Retrocedamos en el tiempo, a la primera mitad del siglo XX, y presentemos a los protagonistas. El primero es Harlow Shapley, un astrónomo estadounidense que comenzaba a trabajar en el observatorio de Monte Wilson justo cuando se acababa de instalar un telescopio de 1,5 metros de diámetro. Con este telescopio se dedicó a estudiar unas asociaciones de estrellas conocidas como cúmulos globulares. Una de las ventajas de contar con un telescopio tan potente fue que pudo resolver un tipo de estrellas variables conocidas como Cefeidas. Las variables cefeidas toman su nombre de una estrella característica denominada Delta Cefeo. Estas estrellas están periódicamente expandiéndose y contrayéndose de manera que cuando se expanden su brillo aumenta y cuando se contraen disminuye.

En ese momento de la historia entra en escena una gran astrónoma: Henrietta Swan Leavitt. Leavitt estudió el periodo de algunas de estas estrellas que se encontraban en la Pequeña Nube de Magallanes y descubrió que cuanto mayor era el periodo (el tiempo que pasa entre las sucesivas expansiones y contracciones) mayor era su luminosidad. Este descubrimiento resultó ser de gran importancia ya que permitía establecer una relación entre su magnitud absoluta y el periodo de las estrellas.

En astronomía se habla de dos tipos de magnitudes. Por un lado, tenemos la magnitud aparente que es la luminosidad que medimos directamente en la Tierra. Por otro lado, tenemos la magnitud absoluta que, por convenio, es la luminosidad que tendría una estrella si la lleváramos a una distancia de 32,6 años luz, que equivale a 10 parsecs. La diferencia entre estas dos magnitudes nos permite determinar la distancia a una estrella usando una sencilla fórmula matemática. El parsec es la unidad de distancia que realmente usan los astrónomos.
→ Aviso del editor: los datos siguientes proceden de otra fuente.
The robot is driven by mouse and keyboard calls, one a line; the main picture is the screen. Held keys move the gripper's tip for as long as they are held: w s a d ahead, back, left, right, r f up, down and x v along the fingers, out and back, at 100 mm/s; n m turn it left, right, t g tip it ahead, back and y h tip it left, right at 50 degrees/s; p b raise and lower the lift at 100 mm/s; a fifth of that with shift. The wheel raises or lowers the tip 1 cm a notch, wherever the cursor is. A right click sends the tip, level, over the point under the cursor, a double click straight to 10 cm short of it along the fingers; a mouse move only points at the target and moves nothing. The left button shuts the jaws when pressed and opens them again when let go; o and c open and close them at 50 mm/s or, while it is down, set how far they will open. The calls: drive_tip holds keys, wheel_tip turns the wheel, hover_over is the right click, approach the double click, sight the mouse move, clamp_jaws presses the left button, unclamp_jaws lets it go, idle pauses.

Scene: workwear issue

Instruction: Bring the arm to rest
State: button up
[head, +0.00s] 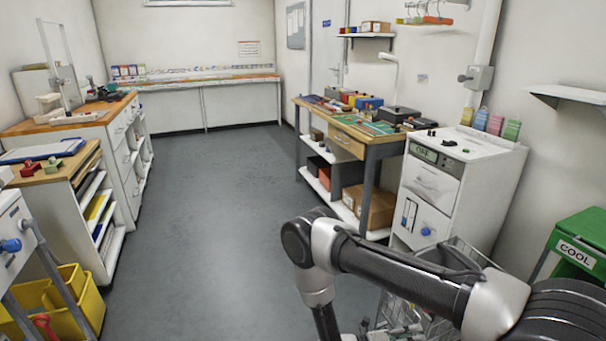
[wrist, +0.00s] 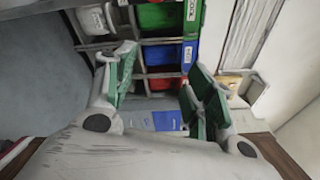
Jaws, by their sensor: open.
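My arm crosses the lower right of the head view, its elbow raised and the forelink dropping out of the bottom edge. My gripper (wrist: 163,73) shows in the wrist view with its green-padded fingers spread apart. I see nothing held between them. The gripper itself is out of sight in the head view.
In the wrist view, green (wrist: 165,15), red (wrist: 160,53) and blue (wrist: 187,54) bins lie beyond the fingers. In the head view, a workbench (head: 340,133) and a white cabinet (head: 470,180) stand right, a yellow bin (head: 85,305) lower left. The middle floor (head: 210,210) is clear.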

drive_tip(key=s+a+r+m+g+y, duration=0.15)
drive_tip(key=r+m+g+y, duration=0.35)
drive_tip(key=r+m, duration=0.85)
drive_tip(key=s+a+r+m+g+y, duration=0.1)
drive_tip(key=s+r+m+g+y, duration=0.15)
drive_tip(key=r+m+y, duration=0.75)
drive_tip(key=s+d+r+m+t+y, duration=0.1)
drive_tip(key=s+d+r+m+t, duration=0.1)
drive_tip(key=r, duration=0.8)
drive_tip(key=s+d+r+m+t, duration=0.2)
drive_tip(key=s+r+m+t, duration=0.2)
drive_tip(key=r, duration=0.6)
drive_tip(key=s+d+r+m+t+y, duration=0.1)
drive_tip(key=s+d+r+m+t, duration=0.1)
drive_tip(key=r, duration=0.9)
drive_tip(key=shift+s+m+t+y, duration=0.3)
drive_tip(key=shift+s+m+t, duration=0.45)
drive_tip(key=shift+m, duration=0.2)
Por otro lado, la unidad que todos conocemos como año luz es su equivalente popular, y se usa principalmente a la hora de divulgar resultados al público general.
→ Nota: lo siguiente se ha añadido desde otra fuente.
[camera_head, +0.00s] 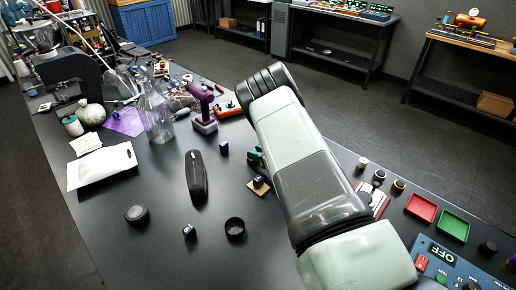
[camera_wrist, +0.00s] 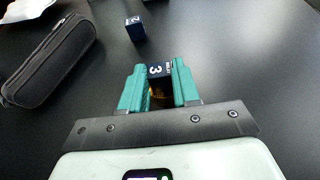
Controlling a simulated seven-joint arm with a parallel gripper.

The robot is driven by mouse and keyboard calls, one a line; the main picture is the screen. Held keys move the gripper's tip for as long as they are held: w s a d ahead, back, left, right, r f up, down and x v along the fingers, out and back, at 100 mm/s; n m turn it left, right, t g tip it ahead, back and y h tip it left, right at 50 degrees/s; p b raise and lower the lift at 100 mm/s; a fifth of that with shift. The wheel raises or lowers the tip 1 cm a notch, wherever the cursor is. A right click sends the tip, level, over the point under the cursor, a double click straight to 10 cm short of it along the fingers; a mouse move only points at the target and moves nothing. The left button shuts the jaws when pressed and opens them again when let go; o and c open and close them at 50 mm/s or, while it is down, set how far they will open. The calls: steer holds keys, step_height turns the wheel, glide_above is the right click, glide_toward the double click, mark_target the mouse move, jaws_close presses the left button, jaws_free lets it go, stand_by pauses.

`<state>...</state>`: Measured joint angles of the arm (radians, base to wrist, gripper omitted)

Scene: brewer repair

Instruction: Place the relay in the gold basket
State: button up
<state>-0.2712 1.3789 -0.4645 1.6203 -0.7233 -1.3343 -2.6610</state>
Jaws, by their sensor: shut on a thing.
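My gripper (camera_wrist: 160,85) has teal fingers and is shut on a small dark blue relay marked 3 (camera_wrist: 155,71). In the head view my gripper (camera_head: 256,157) is largely hidden by my arm. A dark block (camera_head: 261,182) shows just below the fingers there, over a flat tan-gold piece (camera_head: 257,193). I cannot tell whether this piece is the gold basket, or whether the block touches it. A little gold shows between the fingers in the wrist view. Another dark block, marked 2 (camera_wrist: 135,29), stands apart, ahead of the gripper.
A black case (camera_head: 196,175) lies left of my gripper. Two small dark blocks (camera_head: 189,231) (camera_head: 224,149), a black ring (camera_head: 235,227) and a black puck (camera_head: 137,214) are on the dark table. A red tray (camera_head: 421,207) and green tray (camera_head: 453,225) sit at right.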

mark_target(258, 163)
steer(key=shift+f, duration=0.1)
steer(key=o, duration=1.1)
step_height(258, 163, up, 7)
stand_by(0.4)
A raíz de su descubrimiento, el razonamiento de Leavitt fue el siguiente: si logramos determinar la magnitud absoluta de una estrella cefeida cercana y comparamos su periodo con la relación descubierta entre periodo y magnitud absoluta, podemos comparar este periodo con el de una estrella más lejana con el mismo periodo y asumir que tienen las misma magnitud absoluta. A partir de ahí, midiendo su magnitud aparente, solo se necesitaría calcular la diferencia entre estas dos magnitudes para obtener su distancia.
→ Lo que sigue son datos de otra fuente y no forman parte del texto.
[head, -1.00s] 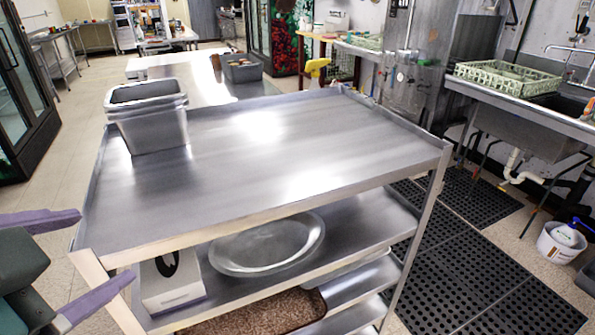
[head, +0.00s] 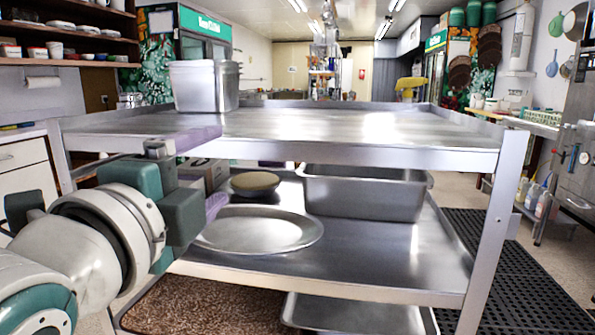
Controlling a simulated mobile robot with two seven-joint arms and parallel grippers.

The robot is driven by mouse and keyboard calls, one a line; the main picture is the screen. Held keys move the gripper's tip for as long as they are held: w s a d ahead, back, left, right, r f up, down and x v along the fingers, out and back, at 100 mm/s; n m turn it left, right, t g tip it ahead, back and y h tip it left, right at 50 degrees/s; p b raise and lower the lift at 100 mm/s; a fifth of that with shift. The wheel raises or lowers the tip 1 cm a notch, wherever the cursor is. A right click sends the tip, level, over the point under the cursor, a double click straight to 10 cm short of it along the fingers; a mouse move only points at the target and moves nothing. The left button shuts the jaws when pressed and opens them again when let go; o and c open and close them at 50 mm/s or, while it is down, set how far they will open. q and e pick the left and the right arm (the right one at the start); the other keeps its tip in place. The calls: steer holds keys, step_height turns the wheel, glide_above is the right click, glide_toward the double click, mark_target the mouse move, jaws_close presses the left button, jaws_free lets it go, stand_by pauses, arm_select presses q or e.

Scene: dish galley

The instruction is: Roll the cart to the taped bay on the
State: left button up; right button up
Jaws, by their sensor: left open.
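The steel cart (head: 330,152) stands right in front of me, its top shelf near eye level. A grey metal bin (head: 205,87) stands at the top shelf's far left. On the middle shelf are an oval metal platter (head: 262,232), a bowl (head: 254,183), a deep metal pan (head: 365,195) and a box (head: 203,172), partly hidden by my gripper. My left gripper (head: 222,162) is open at the cart's near rail, left of centre. One purple finger is above the rail and the other below; contact is unclear. My right gripper and any taped bay are not in view.
Black rubber mats (head: 520,265) cover the floor to the right. A white cabinet (head: 25,175) and wall shelves (head: 70,40) stand at left.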

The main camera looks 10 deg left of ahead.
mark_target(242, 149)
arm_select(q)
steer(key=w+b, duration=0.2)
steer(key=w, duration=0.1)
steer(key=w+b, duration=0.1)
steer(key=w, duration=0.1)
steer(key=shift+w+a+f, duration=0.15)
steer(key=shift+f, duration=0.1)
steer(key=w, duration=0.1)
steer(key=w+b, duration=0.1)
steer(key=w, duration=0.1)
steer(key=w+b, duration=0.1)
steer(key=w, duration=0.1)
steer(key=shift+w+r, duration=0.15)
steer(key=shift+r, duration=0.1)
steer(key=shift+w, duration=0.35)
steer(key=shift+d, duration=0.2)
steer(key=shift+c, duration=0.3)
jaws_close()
En astronomía se habla de dos tipos de magnitudes. Por un lado, tenemos la magnitud aparente que es la luminosidad que medimos directamente en la Tierra. Por otro lado, tenemos la magnitud absoluta que, por convenio, es la luminosidad que tendría una estrella si la lleváramos a una distancia de 32,6 años luz, que equivale a 10 parsecs.

Por su parte, otro astrónomo importante en esta historia es Ejnar Herztsprung, quien usó el método de la paralaje para calcular la distancia a cefeidas cercanas y utilizó la relación de Leavitt para calcular la distancia a cefeidas más lejanas. A pesar de que sus primeros resultados no fueron muy buenos, sentó las bases para que el primer protagonista del debate reconociera la importancia de las cefeidas en la determinación de las distancias.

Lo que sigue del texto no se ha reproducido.